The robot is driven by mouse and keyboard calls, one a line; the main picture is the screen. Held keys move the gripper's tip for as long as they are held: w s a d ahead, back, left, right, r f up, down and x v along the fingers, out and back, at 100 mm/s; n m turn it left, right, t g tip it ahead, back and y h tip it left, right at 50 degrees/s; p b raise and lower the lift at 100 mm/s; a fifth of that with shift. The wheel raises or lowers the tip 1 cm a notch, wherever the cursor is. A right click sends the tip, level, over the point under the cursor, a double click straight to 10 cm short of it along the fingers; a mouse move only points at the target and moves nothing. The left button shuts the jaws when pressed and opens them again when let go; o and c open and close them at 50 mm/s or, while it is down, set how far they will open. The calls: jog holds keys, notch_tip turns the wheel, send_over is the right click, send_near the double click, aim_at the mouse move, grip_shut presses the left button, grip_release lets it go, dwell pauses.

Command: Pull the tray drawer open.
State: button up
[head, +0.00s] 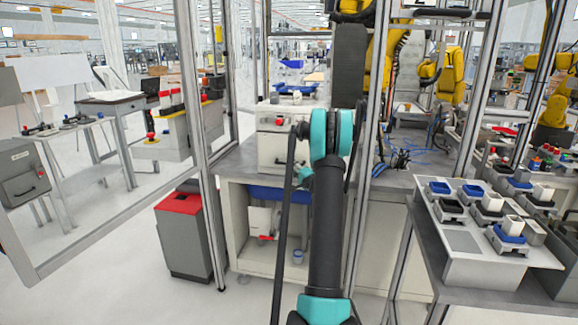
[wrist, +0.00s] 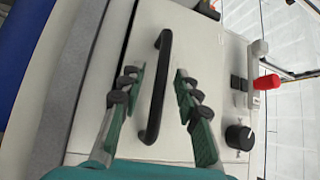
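In the wrist view, a black bar handle (wrist: 155,100) is fixed to a pale front panel (wrist: 178,25), which appears to be the drawer front. My gripper (wrist: 160,74) is open, with one green-and-black finger on each side of the handle. I see a gap between each finger and the bar, and I cannot tell how far the fingertips are from the panel. In the head view, a white box (head: 270,150) with a red knob stands on the bench, partly behind my arm. My gripper cannot be made out there.
In the head view, metal frame posts (head: 204,150) stand close by. A table (head: 458,240) with several small blocks is at right, and a red-topped bin (head: 180,203) at left.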

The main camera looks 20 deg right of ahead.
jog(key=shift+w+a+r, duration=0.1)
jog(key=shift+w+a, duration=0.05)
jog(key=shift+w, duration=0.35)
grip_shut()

• **TASK INSTRUCTIONS**
How many lines in the listing above contain the string "button"? Answer with the number only.

• **TASK OUTPUT**
2